EXERCISE GOAL: Set all the material down again unchanged, without the pictures.

◇ ◇ ◇ ◇ ◇ ◇ ◇

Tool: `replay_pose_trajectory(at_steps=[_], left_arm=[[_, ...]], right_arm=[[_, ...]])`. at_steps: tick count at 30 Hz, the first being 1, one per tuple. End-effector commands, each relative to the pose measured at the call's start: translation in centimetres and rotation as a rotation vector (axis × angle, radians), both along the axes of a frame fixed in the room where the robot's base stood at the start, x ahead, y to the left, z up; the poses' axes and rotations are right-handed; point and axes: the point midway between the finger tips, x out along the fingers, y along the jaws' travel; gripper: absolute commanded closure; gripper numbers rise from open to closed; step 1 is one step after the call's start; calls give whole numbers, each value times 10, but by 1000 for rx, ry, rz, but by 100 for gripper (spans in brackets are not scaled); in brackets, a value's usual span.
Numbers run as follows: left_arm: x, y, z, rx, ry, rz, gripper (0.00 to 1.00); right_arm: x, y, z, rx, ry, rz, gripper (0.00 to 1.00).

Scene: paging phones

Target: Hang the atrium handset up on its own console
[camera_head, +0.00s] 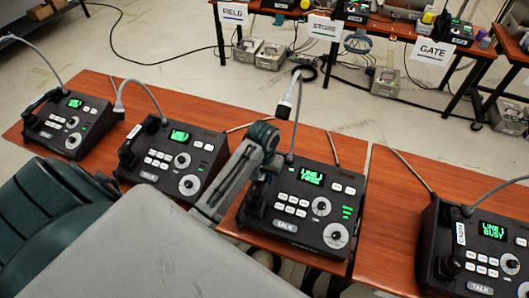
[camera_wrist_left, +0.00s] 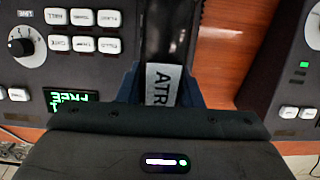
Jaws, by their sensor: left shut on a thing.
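The atrium handset (camera_wrist_left: 163,50) is black with a white label reading "ATR". In the wrist view it lies between the blue fingers of my left gripper (camera_wrist_left: 160,88), which is shut on it. In the head view my left gripper (camera_head: 266,168) is over the left side of a black console (camera_head: 290,222), largely hiding the handset. The console's green screen appears to read "LINE 1 FREE"; it also shows in the wrist view (camera_wrist_left: 72,75). The handset runs along this console's side; I cannot tell whether it is seated or just above. My right gripper is not in view.
A console with screen "LINE 1 BUSY" (camera_head: 475,245) stands to the right, and two more consoles (camera_head: 172,155) (camera_head: 70,122) stand to the left. Curved gooseneck microphones (camera_head: 296,105) rise from the consoles. Tables signed FIELD, STORE (camera_head: 325,27) and GATE stand behind, across open floor.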

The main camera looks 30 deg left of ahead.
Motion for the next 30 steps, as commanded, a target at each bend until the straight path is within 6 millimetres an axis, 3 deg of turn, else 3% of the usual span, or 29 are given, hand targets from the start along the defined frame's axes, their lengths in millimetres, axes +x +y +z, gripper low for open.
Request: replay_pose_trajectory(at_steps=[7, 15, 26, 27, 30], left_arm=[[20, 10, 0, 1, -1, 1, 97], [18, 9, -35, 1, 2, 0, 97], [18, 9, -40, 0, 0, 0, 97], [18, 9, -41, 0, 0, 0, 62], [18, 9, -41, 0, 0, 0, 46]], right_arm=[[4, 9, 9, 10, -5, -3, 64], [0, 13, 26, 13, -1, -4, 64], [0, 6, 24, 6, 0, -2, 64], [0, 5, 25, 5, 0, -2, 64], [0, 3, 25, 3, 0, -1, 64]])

◇ ◇ ◇ ◇ ◇ ◇ ◇

REPLY:
Tool: `replay_pose_trajectory(at_steps=[_], left_arm=[[_, ...]], right_arm=[[_, ...]])`. at_steps: tick count at 30 Hz, the first being 1, one per tuple. End-effector commands, each relative to the pose measured at the call's start: translation in centimetres and rotation as a rotation vector (axis × angle, radians), both along the axes of a frame fixed in the room where the robot's base stood at the start, x ahead, y to the left, z up; the poses' axes and rotations are right-handed; point and axes: the point midway between the finger tips, x out along the fingers, y along the jaws' travel; gripper: absolute commanded closure; gripper numbers rise from open to closed; step 1 is one step after the call's start; calls give whole numbers, each value times 10, but by 1000 for rx, ry, rz, but by 100 for gripper (spans in brackets are not scaled); in brackets, a value's usual span.
Numbers run as follows: left_arm: x, y, z, rx, ry, rz, gripper (0.00 to 1.00); right_arm: x, y, z, rx, ry, rz, gripper (0.00 to 1.00).

Scene: paging phones

Target: Hang the atrium handset up on its own console
[camera_head, +0.00s] 
[camera_wrist_left, +0.00s] 
Jaws, by their sensor: left shut on a thing.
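The atrium handset (camera_wrist_left: 163,50) is black with a white label reading "ATR". In the wrist view it lies between the blue fingers of my left gripper (camera_wrist_left: 160,88), which is shut on it. In the head view my left gripper (camera_head: 266,168) is over the left side of a black console (camera_head: 290,222), largely hiding the handset. The console's green screen appears to read "LINE 1 FREE"; it also shows in the wrist view (camera_wrist_left: 72,75). The handset runs along this console's side; I cannot tell whether it is seated or just above. My right gripper is not in view.
A console with screen "LINE 1 BUSY" (camera_head: 475,245) stands to the right, and two more consoles (camera_head: 172,155) (camera_head: 70,122) stand to the left. Curved gooseneck microphones (camera_head: 296,105) rise from the consoles. Tables signed FIELD, STORE (camera_head: 325,27) and GATE stand behind, across open floor.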

The main camera looks 30 deg left of ahead.
Motion for the next 30 steps, as commanded, a target at each bend until the straight path is within 6 millimetres an axis, 3 deg of turn, else 3% of the usual span, or 29 are given, hand targets from the start along the defined frame's axes, their lengths in millimetres, axes +x +y +z, gripper low for open.
Request: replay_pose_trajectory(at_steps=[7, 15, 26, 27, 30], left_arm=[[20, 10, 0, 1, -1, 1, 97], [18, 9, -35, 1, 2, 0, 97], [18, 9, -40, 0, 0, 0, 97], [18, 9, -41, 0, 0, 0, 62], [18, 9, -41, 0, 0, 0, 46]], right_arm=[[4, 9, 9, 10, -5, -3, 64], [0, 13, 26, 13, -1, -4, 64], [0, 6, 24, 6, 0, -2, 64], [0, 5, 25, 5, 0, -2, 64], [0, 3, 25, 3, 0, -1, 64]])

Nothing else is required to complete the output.